> _DATA TO USE_:

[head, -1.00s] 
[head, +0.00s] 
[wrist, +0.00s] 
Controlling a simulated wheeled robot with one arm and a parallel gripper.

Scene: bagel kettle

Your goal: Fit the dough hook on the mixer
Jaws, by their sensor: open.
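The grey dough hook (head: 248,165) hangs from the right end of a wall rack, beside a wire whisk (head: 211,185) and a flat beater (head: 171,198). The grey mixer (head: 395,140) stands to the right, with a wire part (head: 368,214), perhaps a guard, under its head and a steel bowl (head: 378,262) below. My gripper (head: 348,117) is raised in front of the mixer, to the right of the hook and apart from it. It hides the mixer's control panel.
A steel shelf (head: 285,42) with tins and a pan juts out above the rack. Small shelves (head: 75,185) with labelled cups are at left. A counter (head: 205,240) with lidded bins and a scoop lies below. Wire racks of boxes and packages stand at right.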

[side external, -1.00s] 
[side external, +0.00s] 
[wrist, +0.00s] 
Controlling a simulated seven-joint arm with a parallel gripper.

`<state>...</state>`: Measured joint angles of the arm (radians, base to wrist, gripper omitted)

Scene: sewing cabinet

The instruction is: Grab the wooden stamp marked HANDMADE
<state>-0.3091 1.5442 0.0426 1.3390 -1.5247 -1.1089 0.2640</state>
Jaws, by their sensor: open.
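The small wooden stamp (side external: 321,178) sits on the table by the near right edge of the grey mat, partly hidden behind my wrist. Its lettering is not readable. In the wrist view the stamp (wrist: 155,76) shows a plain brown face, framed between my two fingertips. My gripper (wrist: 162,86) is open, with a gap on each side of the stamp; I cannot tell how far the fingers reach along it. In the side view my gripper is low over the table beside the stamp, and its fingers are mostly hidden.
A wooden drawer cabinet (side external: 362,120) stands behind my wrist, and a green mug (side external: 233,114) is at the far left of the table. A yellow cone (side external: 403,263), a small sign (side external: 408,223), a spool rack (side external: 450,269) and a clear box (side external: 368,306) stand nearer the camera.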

* * *

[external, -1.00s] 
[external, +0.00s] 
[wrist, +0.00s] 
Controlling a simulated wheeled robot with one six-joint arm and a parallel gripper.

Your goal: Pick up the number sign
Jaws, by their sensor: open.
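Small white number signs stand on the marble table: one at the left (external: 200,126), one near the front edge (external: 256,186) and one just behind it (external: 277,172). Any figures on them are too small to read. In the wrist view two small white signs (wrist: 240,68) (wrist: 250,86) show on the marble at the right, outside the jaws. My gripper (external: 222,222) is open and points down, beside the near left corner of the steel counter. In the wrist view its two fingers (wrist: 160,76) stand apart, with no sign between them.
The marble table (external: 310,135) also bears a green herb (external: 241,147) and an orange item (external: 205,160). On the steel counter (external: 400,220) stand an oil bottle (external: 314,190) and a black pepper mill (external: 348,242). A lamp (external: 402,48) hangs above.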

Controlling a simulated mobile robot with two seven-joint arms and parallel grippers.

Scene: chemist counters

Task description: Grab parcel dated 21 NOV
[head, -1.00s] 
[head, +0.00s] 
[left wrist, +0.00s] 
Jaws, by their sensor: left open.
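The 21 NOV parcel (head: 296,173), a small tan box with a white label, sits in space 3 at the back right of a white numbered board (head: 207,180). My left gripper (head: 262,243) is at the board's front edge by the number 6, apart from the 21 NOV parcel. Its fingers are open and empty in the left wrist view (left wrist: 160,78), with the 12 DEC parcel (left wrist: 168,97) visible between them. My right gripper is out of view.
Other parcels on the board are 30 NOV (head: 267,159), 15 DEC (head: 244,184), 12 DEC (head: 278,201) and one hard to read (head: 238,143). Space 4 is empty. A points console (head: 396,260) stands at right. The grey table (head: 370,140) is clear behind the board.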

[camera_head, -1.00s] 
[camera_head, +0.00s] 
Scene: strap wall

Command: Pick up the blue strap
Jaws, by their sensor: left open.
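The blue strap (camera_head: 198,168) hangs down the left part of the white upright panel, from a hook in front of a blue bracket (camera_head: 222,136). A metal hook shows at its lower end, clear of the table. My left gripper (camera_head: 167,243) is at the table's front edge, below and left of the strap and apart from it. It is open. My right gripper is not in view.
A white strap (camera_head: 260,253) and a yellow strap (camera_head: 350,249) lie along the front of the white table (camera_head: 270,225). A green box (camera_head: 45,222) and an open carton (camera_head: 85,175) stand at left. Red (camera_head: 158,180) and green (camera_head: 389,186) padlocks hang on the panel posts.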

> _WHAT TO DO_: Go back over the listing above and copy exactly the lines that begin at the line with "Controlling a simulated wheeled robot with one six-joint" and stop after the line with "[left wrist, +0.00s]"; leave out every other line.

> _EXPECTED ANSWER_:
Controlling a simulated wheeled robot with one six-joint arm and a parallel gripper.

Your goal: Pick up the number sign
Jaws, by their sensor: open.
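Small white number signs stand on the marble table: one at the left (external: 200,126), one near the front edge (external: 256,186) and one just behind it (external: 277,172). Any figures on them are too small to read. In the wrist view two small white signs (wrist: 240,68) (wrist: 250,86) show on the marble at the right, outside the jaws. My gripper (external: 222,222) is open and points down, beside the near left corner of the steel counter. In the wrist view its two fingers (wrist: 160,76) stand apart, with no sign between them.
The marble table (external: 310,135) also bears a green herb (external: 241,147) and an orange item (external: 205,160). On the steel counter (external: 400,220) stand an oil bottle (external: 314,190) and a black pepper mill (external: 348,242). A lamp (external: 402,48) hangs above.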

Controlling a simulated mobile robot with two seven-joint arms and parallel grippers.

Scene: chemist counters

Task description: Grab parcel dated 21 NOV
[head, -1.00s] 
[head, +0.00s] 
[left wrist, +0.00s] 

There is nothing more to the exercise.